Recorded robot tool calls:
++++

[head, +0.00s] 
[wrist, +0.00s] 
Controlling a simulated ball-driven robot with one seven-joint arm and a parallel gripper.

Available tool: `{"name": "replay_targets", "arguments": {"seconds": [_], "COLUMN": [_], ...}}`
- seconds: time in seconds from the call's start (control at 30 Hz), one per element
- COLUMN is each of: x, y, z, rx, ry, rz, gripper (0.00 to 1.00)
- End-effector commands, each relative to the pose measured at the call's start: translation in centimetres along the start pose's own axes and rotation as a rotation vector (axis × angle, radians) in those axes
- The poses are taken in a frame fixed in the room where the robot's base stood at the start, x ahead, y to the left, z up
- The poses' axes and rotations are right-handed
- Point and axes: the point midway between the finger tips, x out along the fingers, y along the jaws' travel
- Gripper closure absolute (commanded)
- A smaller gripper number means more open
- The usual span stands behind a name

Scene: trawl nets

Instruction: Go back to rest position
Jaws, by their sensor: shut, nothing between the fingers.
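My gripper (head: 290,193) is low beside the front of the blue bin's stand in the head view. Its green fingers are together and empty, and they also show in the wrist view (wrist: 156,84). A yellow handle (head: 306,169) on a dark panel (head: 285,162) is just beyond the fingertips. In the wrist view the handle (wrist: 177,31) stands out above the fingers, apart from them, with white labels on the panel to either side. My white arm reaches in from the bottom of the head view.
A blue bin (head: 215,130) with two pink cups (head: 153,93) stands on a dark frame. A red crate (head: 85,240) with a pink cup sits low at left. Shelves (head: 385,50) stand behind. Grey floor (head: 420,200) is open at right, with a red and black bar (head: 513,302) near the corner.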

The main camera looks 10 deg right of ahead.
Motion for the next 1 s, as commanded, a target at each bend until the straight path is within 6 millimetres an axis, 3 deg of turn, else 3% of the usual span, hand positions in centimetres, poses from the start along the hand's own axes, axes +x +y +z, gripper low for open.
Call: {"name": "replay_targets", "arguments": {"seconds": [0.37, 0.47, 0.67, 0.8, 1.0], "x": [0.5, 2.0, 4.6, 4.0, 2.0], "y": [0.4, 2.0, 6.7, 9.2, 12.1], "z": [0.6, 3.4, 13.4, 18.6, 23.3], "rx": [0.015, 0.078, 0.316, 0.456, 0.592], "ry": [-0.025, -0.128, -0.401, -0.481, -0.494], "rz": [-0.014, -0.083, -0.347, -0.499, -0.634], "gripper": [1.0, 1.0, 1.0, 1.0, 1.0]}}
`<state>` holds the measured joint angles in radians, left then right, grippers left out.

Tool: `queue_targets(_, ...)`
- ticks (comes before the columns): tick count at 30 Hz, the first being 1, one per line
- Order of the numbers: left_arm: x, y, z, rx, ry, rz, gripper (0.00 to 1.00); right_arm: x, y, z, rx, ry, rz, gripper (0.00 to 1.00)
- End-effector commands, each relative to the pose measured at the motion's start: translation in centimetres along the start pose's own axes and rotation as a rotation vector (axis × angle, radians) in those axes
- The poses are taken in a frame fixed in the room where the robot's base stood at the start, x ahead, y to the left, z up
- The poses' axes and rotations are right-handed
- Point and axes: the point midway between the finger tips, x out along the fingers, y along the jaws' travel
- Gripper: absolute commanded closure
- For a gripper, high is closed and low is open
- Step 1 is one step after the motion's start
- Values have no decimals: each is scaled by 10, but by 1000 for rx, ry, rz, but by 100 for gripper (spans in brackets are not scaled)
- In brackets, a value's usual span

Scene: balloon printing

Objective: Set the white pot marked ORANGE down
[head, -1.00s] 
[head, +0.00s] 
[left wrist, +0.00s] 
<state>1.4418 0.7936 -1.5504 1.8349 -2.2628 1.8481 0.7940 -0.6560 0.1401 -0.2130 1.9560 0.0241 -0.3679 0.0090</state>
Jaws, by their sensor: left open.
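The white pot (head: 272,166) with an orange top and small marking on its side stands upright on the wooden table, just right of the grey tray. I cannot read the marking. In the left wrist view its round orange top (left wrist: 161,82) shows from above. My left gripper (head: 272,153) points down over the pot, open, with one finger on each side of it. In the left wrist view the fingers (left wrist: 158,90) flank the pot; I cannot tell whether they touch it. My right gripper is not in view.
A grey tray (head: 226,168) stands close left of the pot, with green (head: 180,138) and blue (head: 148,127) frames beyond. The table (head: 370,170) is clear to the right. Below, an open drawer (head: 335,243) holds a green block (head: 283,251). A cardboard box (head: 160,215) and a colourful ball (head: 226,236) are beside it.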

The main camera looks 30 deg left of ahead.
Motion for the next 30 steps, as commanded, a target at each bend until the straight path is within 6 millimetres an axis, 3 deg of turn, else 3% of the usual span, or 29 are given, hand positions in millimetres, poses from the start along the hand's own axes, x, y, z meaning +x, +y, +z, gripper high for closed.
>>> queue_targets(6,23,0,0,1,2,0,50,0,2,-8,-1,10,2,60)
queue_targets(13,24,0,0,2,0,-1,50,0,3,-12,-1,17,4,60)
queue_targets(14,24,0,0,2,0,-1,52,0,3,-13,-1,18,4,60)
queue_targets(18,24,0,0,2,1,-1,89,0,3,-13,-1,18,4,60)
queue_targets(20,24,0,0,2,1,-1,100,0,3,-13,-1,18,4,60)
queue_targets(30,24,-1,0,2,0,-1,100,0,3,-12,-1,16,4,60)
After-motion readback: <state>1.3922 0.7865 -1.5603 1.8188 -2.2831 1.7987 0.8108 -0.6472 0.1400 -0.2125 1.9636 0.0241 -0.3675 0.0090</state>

++++

Your goal
Repeat exactly the lines from the one containing "Objective: Set the" through the one containing "<state>1.4418 0.7936 -1.5504", both included, and nothing else.

Task solution
Objective: Set the white pot marked ORANGE down
[head, -1.00s] 
[head, +0.00s] 
[left wrist, +0.00s] 
<state>1.4418 0.7936 -1.5504 1.8349 -2.2628 1.8481 0.7940 -0.6560 0.1401 -0.2130 1.9560 0.0241 -0.3679 0.0090</state>

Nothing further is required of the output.